Personal Evidence Product Blog
Tuesday, March 12, 2013

As an educator and teacher leader, I value a handful of tangible and abstract concepts within the realm of the typical school day.

Personally, I value my students. I would like to think that in my class they are in good hands when they enter my room. Each day is a new one. Whatever personal or private issues may be going on in their budding social lives or even uncertain family situations, I value the idea that my students feel comfortable within my classroom. As a teacher, I carry a sense of urgency with my lessons and the content I use to promote them. My agenda is learning. Learning for me was not only a much-needed distraction in my youth, but also a means to an end. Learning and teaching kids how to learn is now the way I support my family. I value them so much because I want to see them not only meet the standards of learning that I demonstrate in class, but to also excel at them, to feel accomplished, and to feel like they are part of something bigger than themselves—my class. As a teacher leader, we must adopt this mentality. It is one that espouses success and determinism of the highest regard for the intellectual curiosities that our students attempt to master.

I value structure and I value strategy. I have a very critical eye when it comes to lesson planning and the road ahead for a unit plan. My goal is to introduce new and unfamiliar content, married with curricular goals, at length and in depth. I believe that a good lesson can make an impact upon learning. It can change a mind or stir emotions. When I teach bias in non-fiction pieces, kids see what a cultural barrier is and its impact upon families. When I teach The Hobbit, they learn about the first storytellers, of Joseph Campbell’s monomyth, and of literary archetypes. Deep content requires our attention. It causes us to be skilled learners. It moves us to be overcome obstacles and it build self-confidence. None of this is possible without a clear target in lesson planning. As such, teacher leaders must be practical but at the same time pragmatic.

I believe that creativity is not a tangent. Creativity is a driving force behind logic, reason, argumentation, and the sublime. I find that as a creative thinker, reflection is embedded in my lessons and strengths as a teacher. When I teacher point-of-view, I dip into a writer’s voice. I teach that writing from a genuine place, from the heart, will end in more successes than failures, that writing is living a thousand different lives, and that mastering this is the hardest skill to ever master. Creativity and underlying authoritarian overtones of public education are not at odds with one another. It is my assumption that academically inclined students want to present a quality, aesthetically pleasing product. To that end, as a teacher leader my belief that creativity spurs knowledge is a cornerstone in my philosophical beliefs in education.

Lastly, it is my assumption that learning is malleable. Learning and the many gradations thereof mean many different things for many different students. So is success and achievement. Learning and the measure of learning is such that with successes and meeting benchmarks in comprehension are in constant flux provided that students are given multiple paths to educational victory. Mainly, for me, this comes in the form of differentiating assignments and assessments.

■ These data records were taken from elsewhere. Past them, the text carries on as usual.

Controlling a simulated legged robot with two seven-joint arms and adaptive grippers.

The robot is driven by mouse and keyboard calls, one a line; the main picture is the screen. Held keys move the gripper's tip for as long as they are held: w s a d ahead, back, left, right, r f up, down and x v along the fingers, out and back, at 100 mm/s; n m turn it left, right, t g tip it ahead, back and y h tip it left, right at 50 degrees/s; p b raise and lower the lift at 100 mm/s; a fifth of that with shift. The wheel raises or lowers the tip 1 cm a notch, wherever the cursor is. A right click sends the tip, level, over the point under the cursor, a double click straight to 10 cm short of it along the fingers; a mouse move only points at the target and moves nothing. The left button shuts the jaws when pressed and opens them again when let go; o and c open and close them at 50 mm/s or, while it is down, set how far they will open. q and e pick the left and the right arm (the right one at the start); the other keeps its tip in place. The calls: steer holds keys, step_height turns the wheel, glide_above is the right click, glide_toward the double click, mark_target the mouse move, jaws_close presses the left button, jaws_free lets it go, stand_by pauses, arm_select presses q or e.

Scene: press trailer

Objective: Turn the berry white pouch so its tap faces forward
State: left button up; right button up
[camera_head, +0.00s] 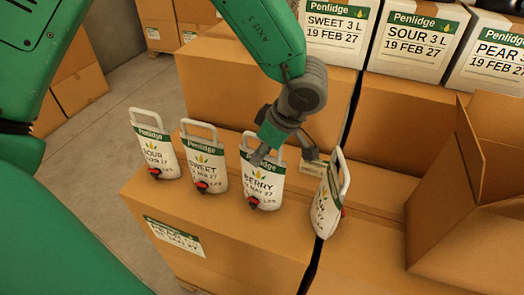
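Several white pouches with green Penlidge bands, loop handles and red taps stand in a row on a brown carton. The third from the left (264,186) reads BERRY, and its tap faces the front. The rightmost pouch (324,207) is turned and tilted in the picture; its tap shows at its right side, and its small print is hard to read. My left gripper (287,153) is open above and between these two pouches. One finger overlaps the upper part of the BERRY pouch; the other is near the rightmost pouch's top. I cannot tell whether either finger touches. My right gripper is out of view.
The SOUR pouch (156,152) and the SWEET pouch (205,165) stand to the left. The carton (228,236) under the row has a front edge close by. An open carton (470,215) stands at the right. Labelled white boxes (415,38) stand behind.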

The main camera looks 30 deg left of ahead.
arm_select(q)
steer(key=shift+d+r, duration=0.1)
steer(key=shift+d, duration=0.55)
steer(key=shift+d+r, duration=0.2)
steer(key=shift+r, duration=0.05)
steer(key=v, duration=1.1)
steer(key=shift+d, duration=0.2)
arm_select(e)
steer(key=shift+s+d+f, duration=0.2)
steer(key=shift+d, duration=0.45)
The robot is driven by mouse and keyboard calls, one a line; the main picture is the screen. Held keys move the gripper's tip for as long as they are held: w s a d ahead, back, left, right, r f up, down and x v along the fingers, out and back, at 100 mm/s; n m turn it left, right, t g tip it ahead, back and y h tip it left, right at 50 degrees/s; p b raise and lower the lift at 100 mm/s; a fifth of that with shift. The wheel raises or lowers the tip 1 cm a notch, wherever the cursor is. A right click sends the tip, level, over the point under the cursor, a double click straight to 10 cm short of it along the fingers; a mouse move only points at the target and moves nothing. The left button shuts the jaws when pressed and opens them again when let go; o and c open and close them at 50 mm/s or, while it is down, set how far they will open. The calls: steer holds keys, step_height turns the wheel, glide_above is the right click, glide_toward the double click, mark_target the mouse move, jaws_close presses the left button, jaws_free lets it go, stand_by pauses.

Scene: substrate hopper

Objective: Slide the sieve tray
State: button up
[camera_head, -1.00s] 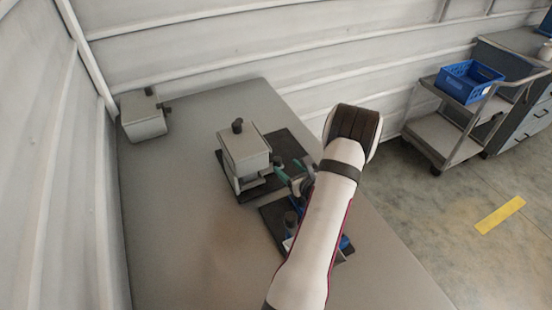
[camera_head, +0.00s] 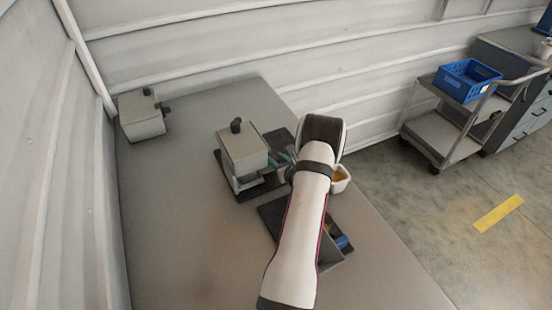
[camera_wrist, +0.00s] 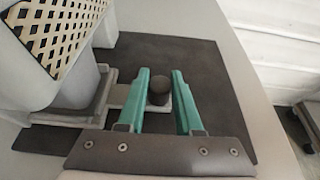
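The hopper (camera_head: 243,150) is a pale grey box on legs with a dark knob on top, standing on a dark mat. In the wrist view a tan lattice (camera_wrist: 58,30) shows on its side at upper left. The sieve tray seems to be the grey piece low at the hopper, with a light bar (camera_wrist: 120,97) leading to a dark round knob (camera_wrist: 159,90). My gripper (camera_wrist: 159,73) has green fingers on either side of this knob, with gaps visible. It is open. In the head view my gripper (camera_head: 281,160) is right of the hopper, partly hidden by my arm.
A second grey box (camera_head: 141,117) stands at the table's back left. A small white bowl with yellow contents (camera_head: 341,178) is right of my arm. A dark tray (camera_head: 272,215) with blue items is partly behind my arm. The table's left side is clear.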

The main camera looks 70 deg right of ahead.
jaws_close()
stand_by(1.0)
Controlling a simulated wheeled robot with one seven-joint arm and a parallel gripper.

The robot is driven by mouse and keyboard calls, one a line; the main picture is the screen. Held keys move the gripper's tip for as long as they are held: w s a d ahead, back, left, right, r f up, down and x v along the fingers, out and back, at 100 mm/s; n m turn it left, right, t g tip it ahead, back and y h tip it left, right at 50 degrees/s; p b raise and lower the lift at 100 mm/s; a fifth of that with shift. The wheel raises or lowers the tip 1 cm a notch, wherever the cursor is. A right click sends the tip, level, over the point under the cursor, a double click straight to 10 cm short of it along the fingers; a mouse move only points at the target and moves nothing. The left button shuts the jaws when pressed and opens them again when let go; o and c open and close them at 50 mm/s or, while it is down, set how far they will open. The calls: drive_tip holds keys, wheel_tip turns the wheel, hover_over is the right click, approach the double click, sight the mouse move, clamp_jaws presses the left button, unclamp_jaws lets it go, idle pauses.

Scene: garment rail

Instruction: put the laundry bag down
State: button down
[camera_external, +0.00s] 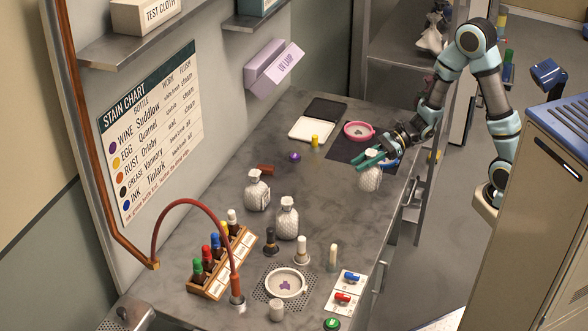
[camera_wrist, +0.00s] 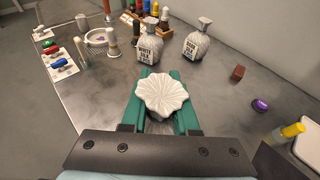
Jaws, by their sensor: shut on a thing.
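The laundry bag (camera_external: 369,180) is a small white textured bag near the right edge of the grey worktop. My gripper (camera_external: 371,162) has teal fingers and is shut on the bag's neck from the side. In the wrist view the bag's pale ruffled top (camera_wrist: 162,95) shows between the two teal fingers. The bag looks upright. I cannot tell whether its bottom touches the worktop; the wrist view hides its underside. Two similar labelled bags stand on the worktop (camera_external: 400,215), one further back (camera_external: 257,194) and one nearer the front (camera_external: 287,221).
A dark mat with a pink-rimmed dish (camera_external: 359,131) lies behind the held bag. A yellow cylinder (camera_external: 315,141), purple piece (camera_external: 294,157) and brown block (camera_external: 265,170) are to its left. A bottle rack (camera_external: 220,268) and white bowl (camera_external: 286,282) stand at the front.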

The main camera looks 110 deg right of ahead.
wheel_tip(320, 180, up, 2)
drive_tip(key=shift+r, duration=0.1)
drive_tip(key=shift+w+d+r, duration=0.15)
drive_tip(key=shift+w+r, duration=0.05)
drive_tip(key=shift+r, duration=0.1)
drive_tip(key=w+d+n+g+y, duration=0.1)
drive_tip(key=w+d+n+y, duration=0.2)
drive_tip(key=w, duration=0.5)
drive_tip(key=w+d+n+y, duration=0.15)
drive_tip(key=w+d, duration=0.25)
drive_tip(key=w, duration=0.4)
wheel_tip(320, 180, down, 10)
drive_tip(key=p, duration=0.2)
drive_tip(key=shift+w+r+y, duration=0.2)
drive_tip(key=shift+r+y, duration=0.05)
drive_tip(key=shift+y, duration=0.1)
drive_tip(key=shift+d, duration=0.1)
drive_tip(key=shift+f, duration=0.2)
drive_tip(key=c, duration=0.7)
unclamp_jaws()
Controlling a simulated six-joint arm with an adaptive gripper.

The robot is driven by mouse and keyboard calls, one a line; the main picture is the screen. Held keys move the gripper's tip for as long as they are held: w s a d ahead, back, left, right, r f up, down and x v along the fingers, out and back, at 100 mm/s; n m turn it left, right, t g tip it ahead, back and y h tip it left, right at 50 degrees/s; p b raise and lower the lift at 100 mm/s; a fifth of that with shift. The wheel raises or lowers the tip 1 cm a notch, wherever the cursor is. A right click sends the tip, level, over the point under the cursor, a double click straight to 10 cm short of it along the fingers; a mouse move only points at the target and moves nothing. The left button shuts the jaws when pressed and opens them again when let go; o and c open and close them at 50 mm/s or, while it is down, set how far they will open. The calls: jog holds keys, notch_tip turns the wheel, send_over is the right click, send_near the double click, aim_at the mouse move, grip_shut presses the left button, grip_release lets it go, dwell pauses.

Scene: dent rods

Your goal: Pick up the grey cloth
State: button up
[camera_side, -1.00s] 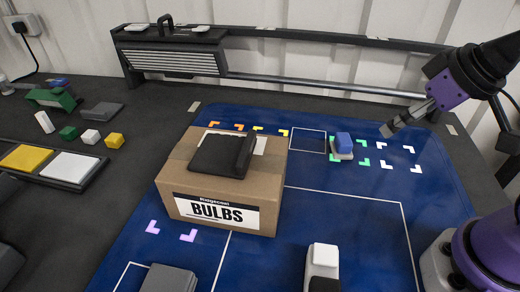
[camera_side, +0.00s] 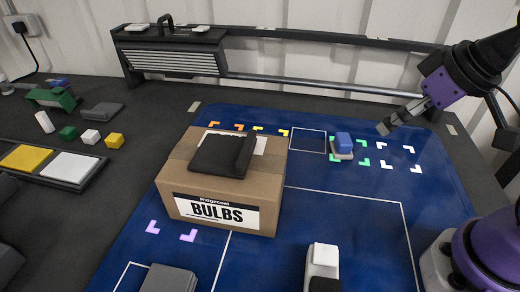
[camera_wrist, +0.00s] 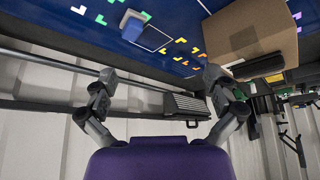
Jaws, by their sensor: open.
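No thing in view is clearly a grey cloth. A flat grey piece (camera_side: 103,110) lies on the dark bench at the left in the side view; I cannot tell if it is cloth. A dark, folded-looking piece (camera_side: 222,155) lies on top of the cardboard box (camera_side: 215,213); its material is also unclear. My gripper (camera_side: 386,127) is raised at the right, above the back right of the blue mat, far from both pieces. In the wrist view my gripper (camera_wrist: 160,76) has its fingers spread wide with nothing between them.
A blue block on a pale base (camera_side: 342,146) sits at the mat's back. A white-topped object (camera_side: 323,262) and a grey box (camera_side: 169,280) stand at the front. Small blocks and a tray (camera_side: 66,168) are at left. A rail (camera_side: 320,87) runs behind. The mat's right middle (camera_side: 350,225) is clear.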

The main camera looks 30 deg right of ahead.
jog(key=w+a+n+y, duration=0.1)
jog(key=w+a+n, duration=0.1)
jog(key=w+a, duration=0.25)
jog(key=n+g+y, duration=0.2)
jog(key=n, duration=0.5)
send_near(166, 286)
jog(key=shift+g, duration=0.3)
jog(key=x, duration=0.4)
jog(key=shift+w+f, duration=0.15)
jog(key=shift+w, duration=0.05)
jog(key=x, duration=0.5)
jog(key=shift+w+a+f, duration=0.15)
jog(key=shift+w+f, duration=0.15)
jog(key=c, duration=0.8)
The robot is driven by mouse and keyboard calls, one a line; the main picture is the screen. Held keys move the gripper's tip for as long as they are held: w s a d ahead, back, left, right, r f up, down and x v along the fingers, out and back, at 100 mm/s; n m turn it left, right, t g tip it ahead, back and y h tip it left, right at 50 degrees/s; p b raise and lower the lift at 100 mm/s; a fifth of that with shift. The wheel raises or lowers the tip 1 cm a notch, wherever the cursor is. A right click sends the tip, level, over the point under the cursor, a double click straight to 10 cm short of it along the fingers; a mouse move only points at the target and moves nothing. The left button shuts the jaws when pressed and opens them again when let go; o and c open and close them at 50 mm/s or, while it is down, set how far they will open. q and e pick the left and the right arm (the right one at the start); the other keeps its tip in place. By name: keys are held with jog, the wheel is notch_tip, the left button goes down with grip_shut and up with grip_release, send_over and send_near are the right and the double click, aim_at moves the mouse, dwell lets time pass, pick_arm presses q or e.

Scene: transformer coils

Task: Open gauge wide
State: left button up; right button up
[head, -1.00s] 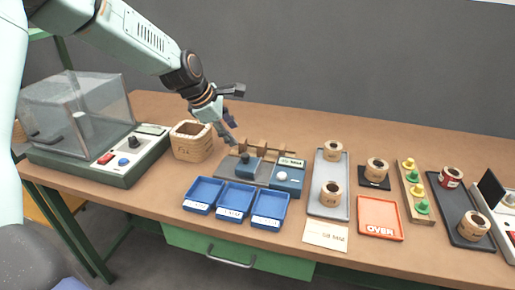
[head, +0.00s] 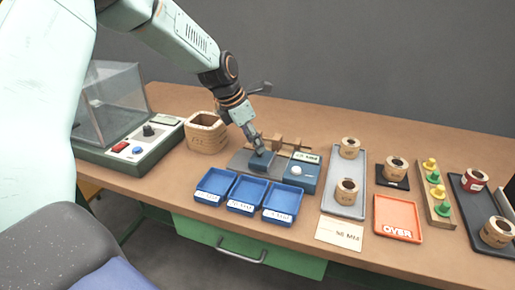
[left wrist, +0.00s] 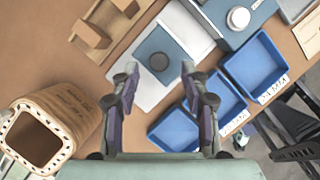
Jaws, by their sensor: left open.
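The gauge has a grey base plate (head: 240,160), a blue jaw block (head: 261,164) with a dark round knob (left wrist: 159,62), and a blue body (head: 300,177) with a white button and small display. The jaw block and the body stand close together; the exact gap is hard to tell in the head view. My left gripper (head: 261,148) is just above the jaw block, partly hiding its knob. In the left wrist view its fingers (left wrist: 160,75) are spread, one on each side of the knob in the picture, with nothing between them. My right gripper is not in view.
Several blue trays (head: 247,208) lie in front of the gauge. A wooden-looking bin (head: 207,145) stands to its left, beside a tester with a clear cover (head: 110,100). A grey tray (head: 342,203) with coils and an orange tray (head: 398,232) are to the right.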

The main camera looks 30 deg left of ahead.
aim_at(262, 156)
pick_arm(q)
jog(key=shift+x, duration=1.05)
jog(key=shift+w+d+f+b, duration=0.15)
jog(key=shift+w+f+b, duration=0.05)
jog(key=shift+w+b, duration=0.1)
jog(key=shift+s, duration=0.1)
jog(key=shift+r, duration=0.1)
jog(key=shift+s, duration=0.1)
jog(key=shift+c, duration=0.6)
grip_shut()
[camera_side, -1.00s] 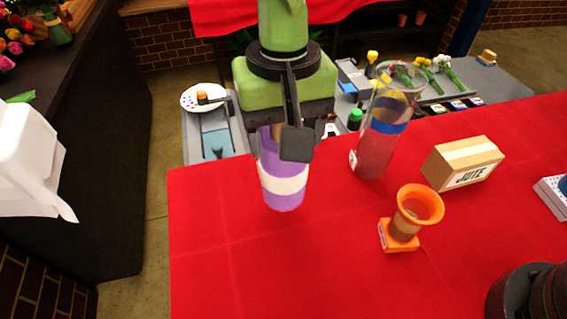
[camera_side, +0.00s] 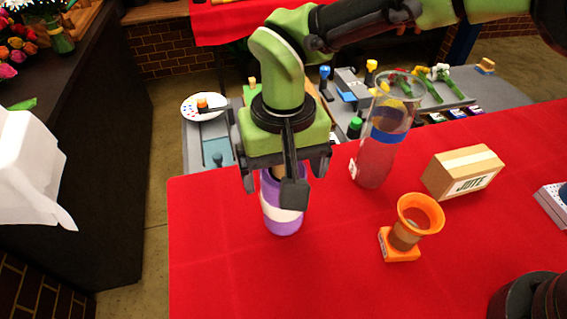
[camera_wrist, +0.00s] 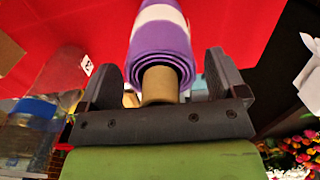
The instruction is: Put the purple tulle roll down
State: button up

When starting a unit of study, my students take a pre-test. This lets me know what I need to teach. After I give direct instruction, they take a mid-test. Based on these results, students have multiple paths to success. If they score an A or a B, they move on to an accelerated assignment. These go in the gradebook immediately. If not, it will not count against them. Instead, they take on an assignment based more in line with the fundamentals of that topic. Later, after working on it, they take a post-test which goes in the gradebook regardless of their score.

I have been working on building up these areas of my professional arsenal for quite some time. Really, they have become a part of the fabric of my teaching life. My values, my beliefs, and my assumptions all contribute to the overwhelming sense of accomplishment I feel in the classroom, especially when I see students succeeding knowing that I had a small part in their journey to accomplishment.